--- start DATA EXCERPT ---
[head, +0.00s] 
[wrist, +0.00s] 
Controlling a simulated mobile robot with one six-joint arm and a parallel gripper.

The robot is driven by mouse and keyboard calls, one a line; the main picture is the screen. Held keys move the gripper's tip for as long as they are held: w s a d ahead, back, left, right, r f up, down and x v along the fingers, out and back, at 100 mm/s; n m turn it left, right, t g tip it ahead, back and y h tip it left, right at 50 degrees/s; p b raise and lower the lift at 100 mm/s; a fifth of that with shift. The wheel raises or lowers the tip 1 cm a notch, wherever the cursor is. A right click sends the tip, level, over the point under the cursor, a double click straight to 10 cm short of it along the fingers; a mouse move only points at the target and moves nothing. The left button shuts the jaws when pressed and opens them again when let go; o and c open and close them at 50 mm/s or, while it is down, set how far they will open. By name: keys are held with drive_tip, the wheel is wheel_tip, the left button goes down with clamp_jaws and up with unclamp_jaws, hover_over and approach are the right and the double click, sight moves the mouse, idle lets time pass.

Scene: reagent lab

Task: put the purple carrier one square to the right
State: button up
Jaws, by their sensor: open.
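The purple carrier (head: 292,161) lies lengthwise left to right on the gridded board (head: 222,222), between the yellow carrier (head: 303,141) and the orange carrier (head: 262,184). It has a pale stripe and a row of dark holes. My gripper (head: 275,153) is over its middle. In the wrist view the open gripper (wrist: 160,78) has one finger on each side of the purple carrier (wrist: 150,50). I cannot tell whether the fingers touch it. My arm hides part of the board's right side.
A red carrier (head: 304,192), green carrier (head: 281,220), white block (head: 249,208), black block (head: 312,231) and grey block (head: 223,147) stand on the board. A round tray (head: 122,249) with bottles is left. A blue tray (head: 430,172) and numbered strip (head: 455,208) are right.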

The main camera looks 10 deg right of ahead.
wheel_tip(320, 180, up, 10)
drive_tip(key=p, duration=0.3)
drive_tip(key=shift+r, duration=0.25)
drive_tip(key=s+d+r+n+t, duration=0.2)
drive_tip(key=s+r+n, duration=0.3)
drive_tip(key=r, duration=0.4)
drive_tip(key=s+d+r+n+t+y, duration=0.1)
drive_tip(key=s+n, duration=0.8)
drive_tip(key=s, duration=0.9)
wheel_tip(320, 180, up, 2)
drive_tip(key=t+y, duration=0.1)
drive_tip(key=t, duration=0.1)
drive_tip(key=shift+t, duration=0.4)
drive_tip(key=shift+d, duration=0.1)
--- end DATA EXCERPT ---
The lines to quote run from the one containing "Scene: reagent lab" through the final line of the material above; please give them exactly, both ends included, and nothing else.

FINISHED TASK -
Scene: reagent lab

Task: put the purple carrier one square to the right
State: button up
Jaws, by their sensor: open.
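The purple carrier (head: 292,161) lies lengthwise left to right on the gridded board (head: 222,222), between the yellow carrier (head: 303,141) and the orange carrier (head: 262,184). It has a pale stripe and a row of dark holes. My gripper (head: 275,153) is over its middle. In the wrist view the open gripper (wrist: 160,78) has one finger on each side of the purple carrier (wrist: 150,50). I cannot tell whether the fingers touch it. My arm hides part of the board's right side.
A red carrier (head: 304,192), green carrier (head: 281,220), white block (head: 249,208), black block (head: 312,231) and grey block (head: 223,147) stand on the board. A round tray (head: 122,249) with bottles is left. A blue tray (head: 430,172) and numbered strip (head: 455,208) are right.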

The main camera looks 10 deg right of ahead.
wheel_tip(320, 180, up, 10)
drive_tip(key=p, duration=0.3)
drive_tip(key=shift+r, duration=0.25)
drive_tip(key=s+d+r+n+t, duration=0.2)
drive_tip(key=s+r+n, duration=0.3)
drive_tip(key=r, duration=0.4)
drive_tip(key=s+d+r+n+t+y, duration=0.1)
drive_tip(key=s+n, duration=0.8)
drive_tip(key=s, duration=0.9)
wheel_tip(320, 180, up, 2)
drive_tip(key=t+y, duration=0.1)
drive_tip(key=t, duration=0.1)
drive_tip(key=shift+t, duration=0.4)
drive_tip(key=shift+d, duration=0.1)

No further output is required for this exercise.